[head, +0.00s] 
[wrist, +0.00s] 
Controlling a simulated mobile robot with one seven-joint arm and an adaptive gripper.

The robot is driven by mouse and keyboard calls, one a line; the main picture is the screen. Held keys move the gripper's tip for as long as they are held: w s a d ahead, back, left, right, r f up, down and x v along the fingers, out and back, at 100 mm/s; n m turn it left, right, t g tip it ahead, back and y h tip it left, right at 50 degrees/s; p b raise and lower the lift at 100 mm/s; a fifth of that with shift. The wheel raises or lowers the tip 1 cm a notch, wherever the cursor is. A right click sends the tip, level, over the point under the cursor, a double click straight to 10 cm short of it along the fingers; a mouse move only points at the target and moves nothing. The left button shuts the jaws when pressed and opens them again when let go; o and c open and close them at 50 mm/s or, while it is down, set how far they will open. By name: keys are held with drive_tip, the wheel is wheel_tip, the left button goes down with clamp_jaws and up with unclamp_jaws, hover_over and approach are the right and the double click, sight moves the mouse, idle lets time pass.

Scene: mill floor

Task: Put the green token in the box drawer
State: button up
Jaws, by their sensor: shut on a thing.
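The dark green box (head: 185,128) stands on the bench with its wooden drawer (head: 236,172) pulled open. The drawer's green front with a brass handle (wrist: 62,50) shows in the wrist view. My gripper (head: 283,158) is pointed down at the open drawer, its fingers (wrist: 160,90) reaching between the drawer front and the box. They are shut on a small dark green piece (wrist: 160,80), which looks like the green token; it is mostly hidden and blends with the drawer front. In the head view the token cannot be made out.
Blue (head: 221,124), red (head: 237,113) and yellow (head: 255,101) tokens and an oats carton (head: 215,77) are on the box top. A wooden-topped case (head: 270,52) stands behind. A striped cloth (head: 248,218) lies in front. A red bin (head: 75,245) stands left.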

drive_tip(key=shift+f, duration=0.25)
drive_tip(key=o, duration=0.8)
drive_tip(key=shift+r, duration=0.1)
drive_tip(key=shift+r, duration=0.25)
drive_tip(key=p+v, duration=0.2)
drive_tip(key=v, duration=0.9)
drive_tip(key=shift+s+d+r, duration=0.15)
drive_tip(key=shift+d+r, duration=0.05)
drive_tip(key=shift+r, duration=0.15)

[Direction]
Word for word, quote the lines of the material from the first line through the line with "Controlling a simulated", both ends included.

[The response]
[head, +0.00s] 
[wrist, +0.00s] 
Controlling a simulated mobile robot with one seven-joint arm and an adaptive gripper.

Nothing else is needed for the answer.